◆ Given request ◆
Return the records from the first line through the line containing "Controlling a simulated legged", and leave out the pictures.

[start of Input records]

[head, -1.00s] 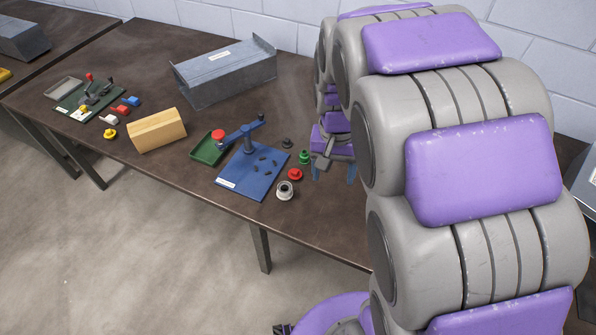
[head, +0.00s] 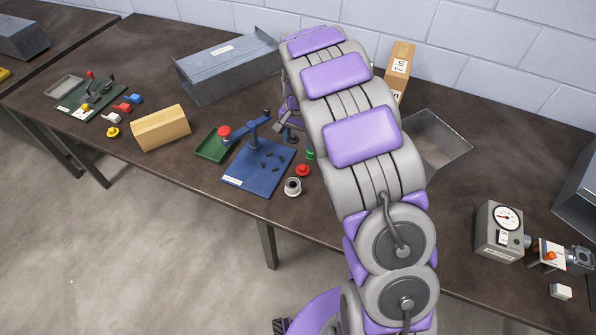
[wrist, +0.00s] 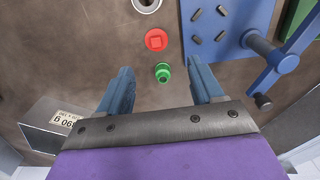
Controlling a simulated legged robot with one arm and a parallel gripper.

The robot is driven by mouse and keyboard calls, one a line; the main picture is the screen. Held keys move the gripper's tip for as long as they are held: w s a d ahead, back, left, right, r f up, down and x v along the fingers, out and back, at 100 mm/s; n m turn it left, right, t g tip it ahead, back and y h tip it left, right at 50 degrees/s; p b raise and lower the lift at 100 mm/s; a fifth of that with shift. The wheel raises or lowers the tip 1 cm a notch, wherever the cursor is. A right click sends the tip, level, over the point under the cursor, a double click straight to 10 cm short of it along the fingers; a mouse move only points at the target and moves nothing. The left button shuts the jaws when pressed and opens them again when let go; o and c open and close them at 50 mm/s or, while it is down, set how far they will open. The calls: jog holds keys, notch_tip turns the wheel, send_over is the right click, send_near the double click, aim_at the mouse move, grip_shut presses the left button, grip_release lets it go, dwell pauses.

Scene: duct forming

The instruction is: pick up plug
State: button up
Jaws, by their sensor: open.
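Several small plug-like pieces lie on the brown table beside the blue fixture (head: 258,165); I cannot tell which one is meant. A green piece (head: 310,155) is partly by my arm, a red one (head: 303,170) lies nearer the table's front edge, and a pale grey ring-like one (head: 293,187) nearer still. In the wrist view, the green piece (wrist: 162,73) sits between the blue fingers of my open gripper (wrist: 160,71), apart from both. The red piece (wrist: 156,40) lies beyond it.
The blue fixture's post and lever (wrist: 272,56) stand close to my right finger in the wrist view. A green tray (head: 211,146), wooden block (head: 161,128) and grey duct (head: 222,68) lie left. A gauge box (head: 499,230) and open metal piece (head: 440,140) stand right.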

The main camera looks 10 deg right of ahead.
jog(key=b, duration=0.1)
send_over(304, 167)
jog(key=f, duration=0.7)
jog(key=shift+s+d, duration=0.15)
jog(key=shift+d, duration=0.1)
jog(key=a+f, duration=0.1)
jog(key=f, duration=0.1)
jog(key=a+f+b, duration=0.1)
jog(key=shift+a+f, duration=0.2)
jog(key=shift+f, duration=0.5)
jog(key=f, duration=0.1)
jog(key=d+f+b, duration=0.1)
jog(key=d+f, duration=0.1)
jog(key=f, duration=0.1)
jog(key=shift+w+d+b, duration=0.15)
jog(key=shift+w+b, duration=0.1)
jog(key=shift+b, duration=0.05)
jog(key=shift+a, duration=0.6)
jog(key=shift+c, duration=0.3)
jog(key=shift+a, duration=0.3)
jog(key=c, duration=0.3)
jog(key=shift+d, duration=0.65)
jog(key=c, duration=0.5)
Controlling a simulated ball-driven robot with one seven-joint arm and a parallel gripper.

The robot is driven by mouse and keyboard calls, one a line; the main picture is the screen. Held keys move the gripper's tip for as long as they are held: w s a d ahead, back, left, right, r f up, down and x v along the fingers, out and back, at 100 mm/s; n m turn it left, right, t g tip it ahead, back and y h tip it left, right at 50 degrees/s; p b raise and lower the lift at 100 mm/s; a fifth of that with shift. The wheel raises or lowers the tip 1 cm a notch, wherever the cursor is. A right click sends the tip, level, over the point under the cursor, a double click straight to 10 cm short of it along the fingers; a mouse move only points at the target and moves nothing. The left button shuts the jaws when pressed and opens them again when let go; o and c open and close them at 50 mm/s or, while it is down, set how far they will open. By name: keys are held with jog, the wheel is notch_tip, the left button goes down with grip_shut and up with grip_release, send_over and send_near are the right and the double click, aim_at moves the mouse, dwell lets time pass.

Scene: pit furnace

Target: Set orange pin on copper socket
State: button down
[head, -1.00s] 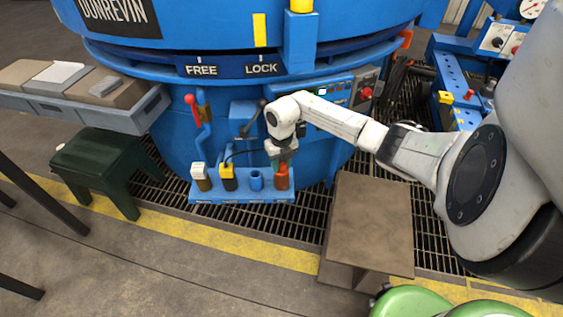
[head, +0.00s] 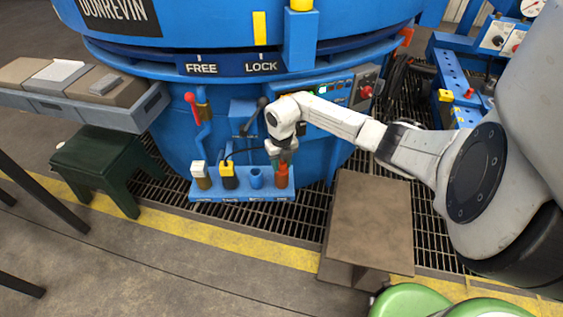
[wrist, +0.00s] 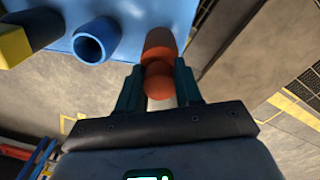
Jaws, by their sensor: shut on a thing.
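The orange pin (wrist: 158,85) is between the fingers of my gripper (wrist: 160,88) in the wrist view, with its rounded body showing. My gripper (head: 281,160) is shut on it above the right end of the blue shelf. Directly beyond the pin, in line with it, is an orange-brown cylinder, the copper socket (wrist: 158,42). This socket (head: 281,181) also shows at the shelf's right end in the head view. The pin and socket look in contact, but their overlap hides how deep the pin sits.
Left of the socket on the blue shelf (head: 236,196) stand an open blue socket (head: 256,179), a yellow-topped black piece (head: 228,177) and a white-topped brown piece (head: 201,175). Levers rise behind. A brown box (head: 370,222) stands to the right, a green stool (head: 105,155) to the left.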

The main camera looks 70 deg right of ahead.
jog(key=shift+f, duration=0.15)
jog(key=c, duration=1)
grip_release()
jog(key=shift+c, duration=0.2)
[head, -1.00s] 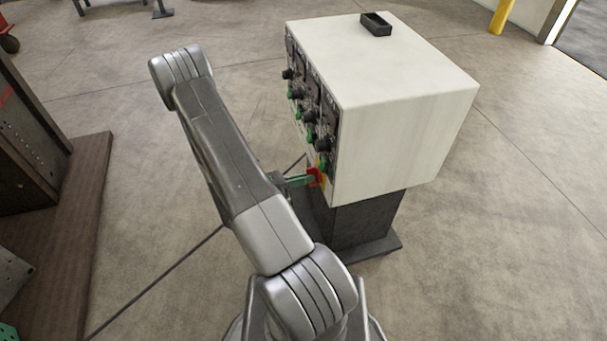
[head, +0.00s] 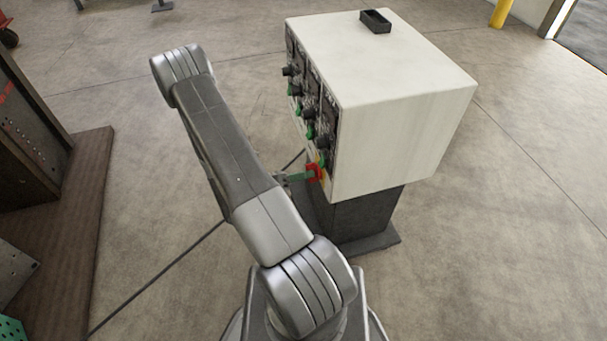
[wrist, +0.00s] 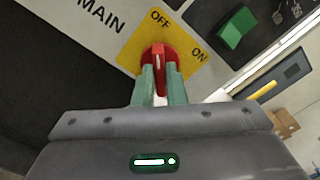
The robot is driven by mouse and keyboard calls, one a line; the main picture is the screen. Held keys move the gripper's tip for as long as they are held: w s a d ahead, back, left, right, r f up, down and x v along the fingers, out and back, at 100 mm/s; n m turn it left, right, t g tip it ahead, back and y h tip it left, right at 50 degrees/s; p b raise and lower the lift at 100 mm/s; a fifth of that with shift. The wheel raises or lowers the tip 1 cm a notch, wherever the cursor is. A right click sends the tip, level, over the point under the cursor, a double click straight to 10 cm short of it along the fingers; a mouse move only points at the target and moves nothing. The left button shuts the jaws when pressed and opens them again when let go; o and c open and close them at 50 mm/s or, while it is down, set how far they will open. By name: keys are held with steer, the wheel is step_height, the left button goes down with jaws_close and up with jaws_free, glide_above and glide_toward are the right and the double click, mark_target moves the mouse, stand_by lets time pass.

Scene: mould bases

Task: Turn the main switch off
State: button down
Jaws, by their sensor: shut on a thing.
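The main switch is a red rotary knob (wrist: 158,57) on a yellow plate (wrist: 136,48) marked OFF and ON, with MAIN printed beside it. My gripper (wrist: 160,80) has its two green fingers shut on the knob's raised handle, one on each side. The handle runs nearly upright in the wrist view, its far end toward the OFF mark. In the head view the red knob (head: 314,173) sits low on the cabinet's front face, with my gripper (head: 305,175) reaching it from the left. My arm hides part of the gripper there.
The white control cabinet (head: 400,100) stands on a dark pedestal (head: 365,220), with a small black tray (head: 375,20) on top. Green and black knobs line its front above the switch. A green button (wrist: 236,27) is close to the plate. Open floor lies left of the cabinet.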

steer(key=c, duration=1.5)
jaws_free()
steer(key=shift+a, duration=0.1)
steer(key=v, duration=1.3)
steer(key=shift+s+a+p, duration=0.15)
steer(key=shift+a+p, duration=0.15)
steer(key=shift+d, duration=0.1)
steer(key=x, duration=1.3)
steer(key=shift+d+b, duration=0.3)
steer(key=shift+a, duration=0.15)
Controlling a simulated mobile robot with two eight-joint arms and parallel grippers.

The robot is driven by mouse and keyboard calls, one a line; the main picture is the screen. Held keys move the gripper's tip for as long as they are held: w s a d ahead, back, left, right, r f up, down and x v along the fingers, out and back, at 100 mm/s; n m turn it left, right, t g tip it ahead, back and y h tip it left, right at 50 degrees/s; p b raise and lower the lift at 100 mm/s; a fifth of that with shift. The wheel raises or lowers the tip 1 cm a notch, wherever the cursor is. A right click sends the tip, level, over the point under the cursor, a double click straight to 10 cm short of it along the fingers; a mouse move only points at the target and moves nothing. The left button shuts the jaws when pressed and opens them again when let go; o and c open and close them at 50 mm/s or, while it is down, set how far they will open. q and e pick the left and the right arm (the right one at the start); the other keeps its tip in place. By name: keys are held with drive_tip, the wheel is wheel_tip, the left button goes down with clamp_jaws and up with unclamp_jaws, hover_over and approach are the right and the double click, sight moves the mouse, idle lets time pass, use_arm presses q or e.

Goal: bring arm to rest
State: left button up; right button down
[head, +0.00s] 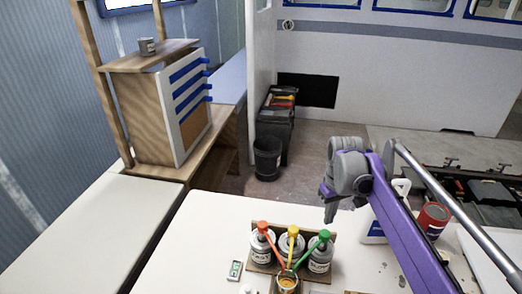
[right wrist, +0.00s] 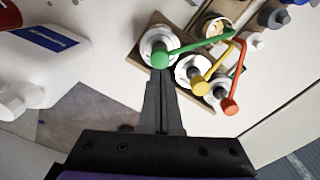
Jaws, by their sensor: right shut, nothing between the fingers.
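My right arm, purple with a grey wrist, reaches in from the lower right of the head view. My right gripper (head: 329,208) is shut and empty, in the air above the white worktop (head: 190,240). In the right wrist view its fingers (right wrist: 161,95) are together and point toward the jar under the green-tipped tool (right wrist: 160,58); nothing is between them. The gap between fingertips and jar is hard to judge. My left arm and gripper are not in view.
Several labelled jars (head: 320,262) stand in a wooden holder, with red, yellow and green tools leaning over an open tin (head: 287,283). A white jug (head: 374,232) and red tin (head: 433,219) stand near my arm. The worktop's left part is clear.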

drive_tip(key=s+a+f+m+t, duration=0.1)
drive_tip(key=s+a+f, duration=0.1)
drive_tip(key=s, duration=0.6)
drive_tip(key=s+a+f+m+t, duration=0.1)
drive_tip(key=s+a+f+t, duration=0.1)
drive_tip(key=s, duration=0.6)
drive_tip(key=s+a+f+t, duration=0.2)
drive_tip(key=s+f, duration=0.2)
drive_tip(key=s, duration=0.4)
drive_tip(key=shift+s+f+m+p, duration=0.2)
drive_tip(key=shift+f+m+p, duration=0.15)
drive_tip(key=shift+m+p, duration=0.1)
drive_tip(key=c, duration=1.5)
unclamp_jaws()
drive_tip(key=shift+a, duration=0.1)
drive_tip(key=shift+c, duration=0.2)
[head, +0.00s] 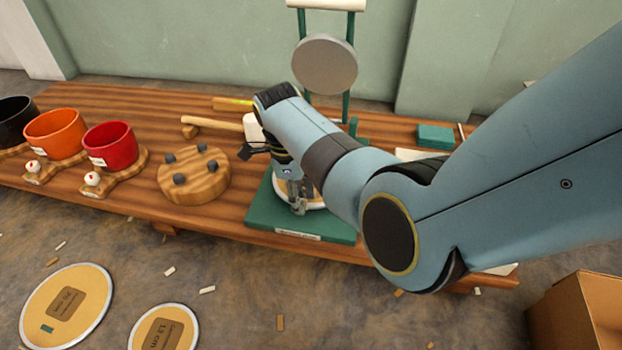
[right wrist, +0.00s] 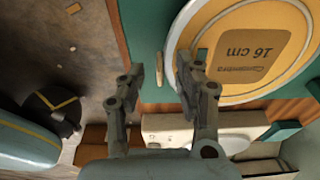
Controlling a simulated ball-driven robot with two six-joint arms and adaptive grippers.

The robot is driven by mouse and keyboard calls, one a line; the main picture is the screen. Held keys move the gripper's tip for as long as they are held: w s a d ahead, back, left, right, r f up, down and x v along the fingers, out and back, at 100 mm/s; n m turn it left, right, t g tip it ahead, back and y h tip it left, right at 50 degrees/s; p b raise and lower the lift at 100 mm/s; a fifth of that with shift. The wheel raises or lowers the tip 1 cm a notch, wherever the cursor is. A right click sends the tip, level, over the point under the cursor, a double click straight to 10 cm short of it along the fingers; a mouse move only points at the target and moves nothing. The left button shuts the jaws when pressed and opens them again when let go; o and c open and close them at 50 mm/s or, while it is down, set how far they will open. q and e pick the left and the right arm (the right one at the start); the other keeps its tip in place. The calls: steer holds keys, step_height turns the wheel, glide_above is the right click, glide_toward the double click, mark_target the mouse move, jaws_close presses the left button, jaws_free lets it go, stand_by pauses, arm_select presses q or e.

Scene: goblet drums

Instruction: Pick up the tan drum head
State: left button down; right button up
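A tan drum head with a pale rim and a brown "16 cm" label (right wrist: 285,85) lies flat on a green base (head: 265,215) on the bench; in the head view my right arm hides most of it. My right gripper (right wrist: 160,88) is open at the drum head's edge, one finger over its rim and the other outside it; it also shows in the head view (head: 298,196). Nothing is held between the fingers. I cannot tell whether a finger touches the rim. My left gripper is not in view.
Two more tan discs, a larger one (head: 45,315) and a smaller one (head: 148,335), are at the lower left. Red (head: 112,148) and orange (head: 52,138) cups, a wooden disc with dark pegs (head: 208,186) and a mallet (head: 215,123) occupy the bench. A cardboard box (head: 585,315) is lower right.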

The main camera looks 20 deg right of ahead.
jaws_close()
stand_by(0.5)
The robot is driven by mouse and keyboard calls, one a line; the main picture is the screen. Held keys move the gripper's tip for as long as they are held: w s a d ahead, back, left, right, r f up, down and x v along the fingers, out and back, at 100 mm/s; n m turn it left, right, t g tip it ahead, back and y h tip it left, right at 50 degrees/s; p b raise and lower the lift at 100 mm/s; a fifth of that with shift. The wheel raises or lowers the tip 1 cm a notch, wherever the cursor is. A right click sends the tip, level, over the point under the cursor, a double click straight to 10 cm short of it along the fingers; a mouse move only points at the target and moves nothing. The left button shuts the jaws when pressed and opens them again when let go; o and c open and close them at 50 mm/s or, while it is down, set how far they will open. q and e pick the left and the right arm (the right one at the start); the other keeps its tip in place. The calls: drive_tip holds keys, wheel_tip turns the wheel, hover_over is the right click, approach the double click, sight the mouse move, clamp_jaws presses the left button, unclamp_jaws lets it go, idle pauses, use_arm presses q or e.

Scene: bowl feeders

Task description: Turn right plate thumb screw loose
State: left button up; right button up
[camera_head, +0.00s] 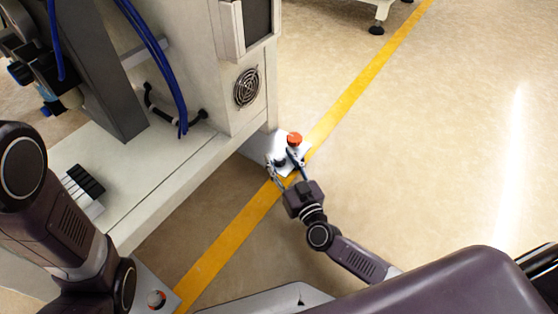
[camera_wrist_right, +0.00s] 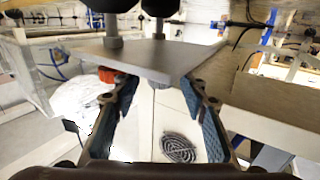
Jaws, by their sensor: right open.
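An orange-red round knob (camera_head: 294,139), which looks like the right plate thumb screw, stands on a light grey plate (camera_head: 259,147) at the near right corner of the machine. My right gripper (camera_head: 284,164) is open at this plate, just on the near side of the knob. In the right wrist view the grey plate (camera_wrist_right: 188,61) lies across and above the open right gripper (camera_wrist_right: 160,84). The orange-red knob (camera_wrist_right: 107,75) shows beside the left finger, partly hidden, not between the fingers. Whether a finger touches it, I cannot tell. My left gripper is out of view.
The white machine (camera_head: 235,110) has a round fan grille (camera_head: 247,87) above the plate. Another grey plate with a red knob (camera_head: 155,298) lies at the lower left. Blue hoses (camera_head: 160,60) hang over the machine's ledge.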

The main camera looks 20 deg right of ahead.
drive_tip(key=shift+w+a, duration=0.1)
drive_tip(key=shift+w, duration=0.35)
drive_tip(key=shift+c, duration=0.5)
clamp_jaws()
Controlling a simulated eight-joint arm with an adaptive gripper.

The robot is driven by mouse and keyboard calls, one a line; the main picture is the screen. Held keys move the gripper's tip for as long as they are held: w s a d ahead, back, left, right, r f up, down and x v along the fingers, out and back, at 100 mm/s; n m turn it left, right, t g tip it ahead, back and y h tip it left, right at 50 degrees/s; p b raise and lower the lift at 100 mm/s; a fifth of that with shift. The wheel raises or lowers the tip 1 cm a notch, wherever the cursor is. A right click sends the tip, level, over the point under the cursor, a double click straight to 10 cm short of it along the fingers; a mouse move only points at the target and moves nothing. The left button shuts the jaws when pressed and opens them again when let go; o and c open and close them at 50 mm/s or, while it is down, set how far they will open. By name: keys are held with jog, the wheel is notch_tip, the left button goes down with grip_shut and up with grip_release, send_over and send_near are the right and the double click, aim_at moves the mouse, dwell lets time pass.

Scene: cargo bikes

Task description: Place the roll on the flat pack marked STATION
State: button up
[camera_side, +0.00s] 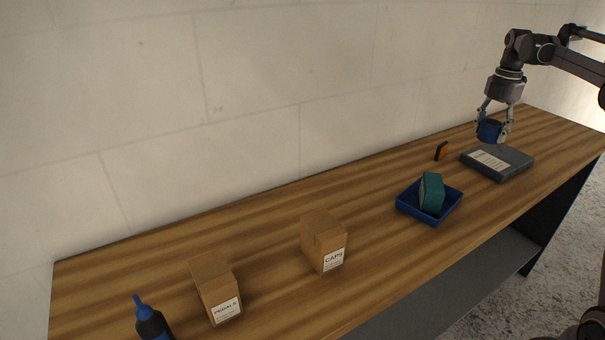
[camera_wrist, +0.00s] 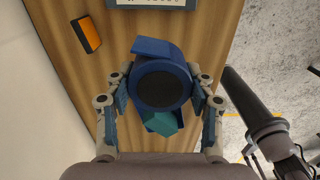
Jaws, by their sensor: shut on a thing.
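The blue roll (camera_side: 489,131) with a dark round face (camera_wrist: 160,88) is held between the fingers of my gripper (camera_side: 494,122). In the wrist view my gripper (camera_wrist: 160,98) has a finger on each side of it. The dark grey flat pack (camera_side: 514,159) lies on the bench near its right end, with a white label whose words are too small to read. In the side view the roll shows just above the pack's far left edge; I cannot tell the exact gap. In the wrist view a label (camera_wrist: 150,2) shows cut off at the top, ahead of the roll.
An orange and black item (camera_side: 441,151) stands near the wall, left of the pack. A blue tray (camera_side: 411,210) holds a teal block (camera_side: 433,191). Boxes marked CAPS (camera_side: 322,240) and PEDALS (camera_side: 215,287) and a dark bottle (camera_side: 152,325) are farther left.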

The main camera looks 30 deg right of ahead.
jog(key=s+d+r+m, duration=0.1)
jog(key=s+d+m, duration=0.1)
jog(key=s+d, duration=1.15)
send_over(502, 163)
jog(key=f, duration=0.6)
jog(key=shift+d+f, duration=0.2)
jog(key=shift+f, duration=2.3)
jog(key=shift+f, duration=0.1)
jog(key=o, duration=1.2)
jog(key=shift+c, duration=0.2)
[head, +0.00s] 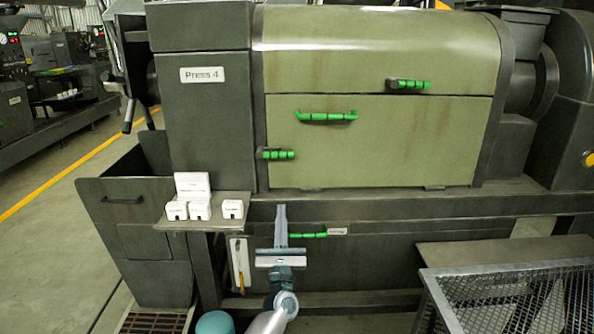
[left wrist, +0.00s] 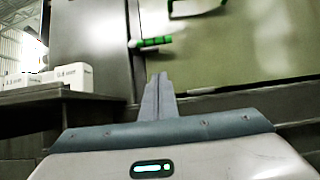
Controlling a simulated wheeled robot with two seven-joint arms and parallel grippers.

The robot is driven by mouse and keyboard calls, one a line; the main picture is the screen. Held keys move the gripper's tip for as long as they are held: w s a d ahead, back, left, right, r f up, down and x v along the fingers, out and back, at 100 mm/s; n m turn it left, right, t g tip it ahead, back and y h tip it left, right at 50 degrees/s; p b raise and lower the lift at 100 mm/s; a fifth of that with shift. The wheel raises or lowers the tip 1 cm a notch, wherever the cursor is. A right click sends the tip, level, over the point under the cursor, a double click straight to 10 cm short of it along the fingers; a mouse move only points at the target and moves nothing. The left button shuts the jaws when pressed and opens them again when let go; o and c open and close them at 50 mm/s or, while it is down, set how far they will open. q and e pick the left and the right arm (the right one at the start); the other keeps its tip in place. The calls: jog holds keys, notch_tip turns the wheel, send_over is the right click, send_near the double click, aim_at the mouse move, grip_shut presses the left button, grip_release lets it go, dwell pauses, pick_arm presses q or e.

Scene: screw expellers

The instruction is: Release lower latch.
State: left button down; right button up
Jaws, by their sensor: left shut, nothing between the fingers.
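A green-gripped latch (head: 278,154) sits at the left edge of the machine's lower olive panel (head: 400,150), its grip lying level. It also shows in the left wrist view (left wrist: 152,42). A second green latch (head: 409,84) sits higher, at the right on the seam below the upper cover. A green bar handle (head: 326,117) is fixed near the top of the lower panel. My left gripper (head: 281,208) is shut and empty, pointing upward below the lower latch and apart from it in the picture. Its closed fingers also show in the left wrist view (left wrist: 158,82). My right gripper is not seen.
A shelf (head: 225,222) with white labelled boxes (head: 193,195) juts out left of my gripper. Another green handle (head: 308,235) lies just right of it, under the ledge. A wire-mesh guard (head: 510,298) stands at the lower right. A bin (head: 125,200) stands left.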

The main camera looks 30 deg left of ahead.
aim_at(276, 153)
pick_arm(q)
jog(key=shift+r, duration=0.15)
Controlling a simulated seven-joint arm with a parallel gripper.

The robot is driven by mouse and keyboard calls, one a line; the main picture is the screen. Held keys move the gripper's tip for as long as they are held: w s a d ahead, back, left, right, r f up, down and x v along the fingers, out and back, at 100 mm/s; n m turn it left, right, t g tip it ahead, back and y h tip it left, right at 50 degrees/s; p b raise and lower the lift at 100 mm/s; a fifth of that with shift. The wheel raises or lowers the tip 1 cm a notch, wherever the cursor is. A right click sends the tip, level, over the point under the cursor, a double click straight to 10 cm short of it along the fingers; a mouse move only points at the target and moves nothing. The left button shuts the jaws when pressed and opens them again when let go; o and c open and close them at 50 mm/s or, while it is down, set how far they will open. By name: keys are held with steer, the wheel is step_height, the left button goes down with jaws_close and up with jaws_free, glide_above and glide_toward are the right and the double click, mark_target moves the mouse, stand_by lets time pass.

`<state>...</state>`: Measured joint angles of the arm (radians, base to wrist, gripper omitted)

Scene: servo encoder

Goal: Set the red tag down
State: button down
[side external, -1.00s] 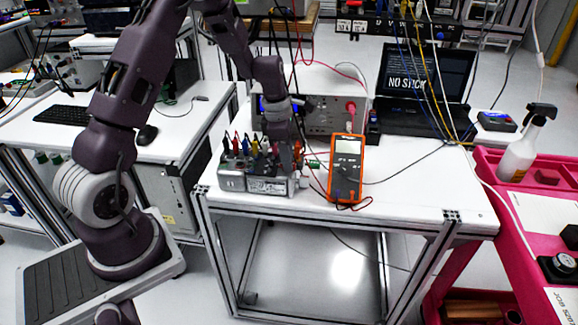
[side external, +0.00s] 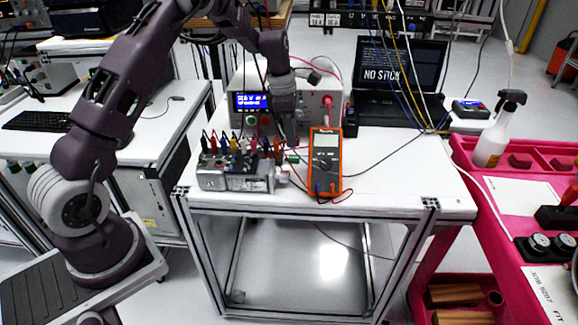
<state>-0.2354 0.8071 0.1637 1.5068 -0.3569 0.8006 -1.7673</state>
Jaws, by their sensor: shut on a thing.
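My gripper (side external: 284,144) points down above the table, between the grey metal box and the orange multimeter, in front of the bench instrument. It is small here, and its jaws are shut on something. A small red piece (side external: 277,147) shows at its fingertips and looks like the red tag; its outline is too small to make out. The grey box (side external: 235,180) stands at the table's left front with a row of coloured plugs (side external: 238,146) along its top. I cannot tell whether the red piece touches the box.
The orange multimeter (side external: 325,160) stands just right, with leads on the table. The bench instrument (side external: 310,106) and a laptop (side external: 399,75) stand behind. Cables hang over the table. The white table top (side external: 400,185) is clear at front right. A pink cart (side external: 480,240) stands beyond its right edge.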

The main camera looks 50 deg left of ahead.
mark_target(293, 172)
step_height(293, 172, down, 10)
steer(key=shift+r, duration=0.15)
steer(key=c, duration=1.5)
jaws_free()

[end of Input records]

◆ Solution for this problem ◆
[head, -1.00s] 
[head, +0.00s] 
[wrist, +0.00s] 
Controlling a simulated legged robot with one arm and a parallel gripper.

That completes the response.